ABSTRACT

This chapter critically examines consumption-oriented policies with reference to the theoretical frameworks upon which they are founded. We use the term consumption policies to capture the diversity of ways in which consumption and policy can be understood. More usually, terms like consumer or consumer behavior are used to prefix the term policy. Both are problematic and draw from a wide range of academic fields (from law to neuro-science). Consumer policies tend to refer to legislative measures designed to protect individual consumers in various ways. These can include health and safety regulations, product labeling to advise on risks (such as the voltage capacity on electronic goods), the prohibition of particular forms of consumption during designated times (for example, the sale of alcohol) or in public spaces (for example, smoking bans), or policies that seek to give vulnerable citizens greater access to consumer markets (see Kjaernes, 2011 for a discussion of consumer regulation; Everson, 2011 on consumer rights and the law). Consumer behavior policies tend to refer to initiatives that have a more voluntaristic element.
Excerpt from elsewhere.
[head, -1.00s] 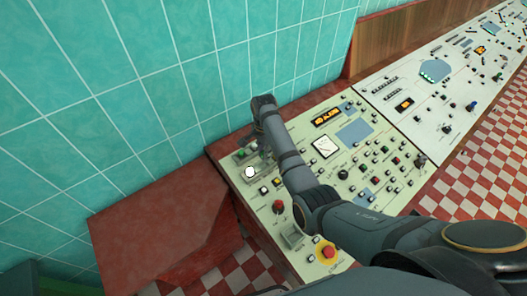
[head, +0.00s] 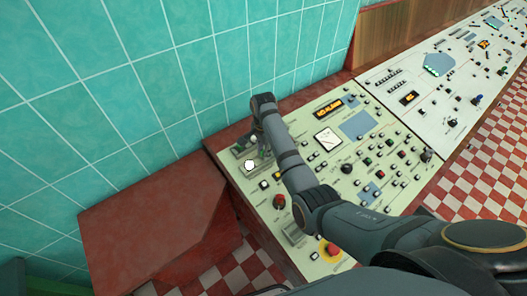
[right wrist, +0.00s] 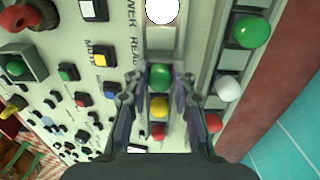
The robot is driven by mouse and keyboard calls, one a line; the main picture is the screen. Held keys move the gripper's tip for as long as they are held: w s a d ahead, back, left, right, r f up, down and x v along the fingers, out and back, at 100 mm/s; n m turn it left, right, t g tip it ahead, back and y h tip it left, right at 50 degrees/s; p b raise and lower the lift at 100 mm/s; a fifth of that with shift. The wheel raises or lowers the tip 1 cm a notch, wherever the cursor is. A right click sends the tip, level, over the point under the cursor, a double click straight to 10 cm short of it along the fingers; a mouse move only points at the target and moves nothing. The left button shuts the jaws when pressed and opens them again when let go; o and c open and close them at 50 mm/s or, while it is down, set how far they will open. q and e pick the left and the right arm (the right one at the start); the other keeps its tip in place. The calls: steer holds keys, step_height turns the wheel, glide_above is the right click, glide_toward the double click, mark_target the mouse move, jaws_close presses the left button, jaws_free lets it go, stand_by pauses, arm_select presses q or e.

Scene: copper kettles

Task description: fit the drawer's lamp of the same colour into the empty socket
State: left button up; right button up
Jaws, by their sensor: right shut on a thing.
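My right gripper (right wrist: 158,80) is shut on a green lamp (right wrist: 158,77), which shows between its fingertips in the right wrist view. It is over a column on the panel with a lit white lamp (right wrist: 162,10), a yellow lamp (right wrist: 158,107) and a red lamp (right wrist: 158,130). Whether the green lamp touches the panel cannot be told. Beside the column, a narrow drawer (right wrist: 236,60) holds a green lamp (right wrist: 250,30), a white lamp (right wrist: 228,88) and a red lamp (right wrist: 212,123). In the head view my right arm hides most of this area. My left gripper is not in view.
The pale green control panel (head: 300,160) carries many buttons, a red knob (head: 279,202) and a red emergency button (head: 330,250). A teal tiled wall (head: 110,90) rises close behind the drawer. A red bench-like block (head: 150,220) stands at the left.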

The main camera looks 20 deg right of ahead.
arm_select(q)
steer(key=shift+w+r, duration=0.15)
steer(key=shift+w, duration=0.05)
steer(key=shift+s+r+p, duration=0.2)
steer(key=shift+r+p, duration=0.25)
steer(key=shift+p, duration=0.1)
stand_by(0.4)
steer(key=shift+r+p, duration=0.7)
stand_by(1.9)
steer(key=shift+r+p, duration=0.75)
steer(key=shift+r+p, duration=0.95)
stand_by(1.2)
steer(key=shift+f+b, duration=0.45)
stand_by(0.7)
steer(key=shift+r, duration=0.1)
These are policies that seek to change patterns of consumption by influencing the way that people live their lives, and can include social marketing to influence purchase decisions (McKenzie-Mohr, 2000), the provision of infrastructures to encourage particular activities (such as cycle lanes; see Watson, 2012), or incentivizing producers to innovate new products whose consumption might yield societal benefits (such as energy-efficient domestic appliances). Consumer policies affect consumer behavior and vice versa, and both approaches tend to reduce consumption to a matter of the purchasing choices made by individuals (Shove, 2010), who are then assumed to be responsible for the consequences of their consumption (cf. Clarke, Barnett, Cloke & Malpass, 2007).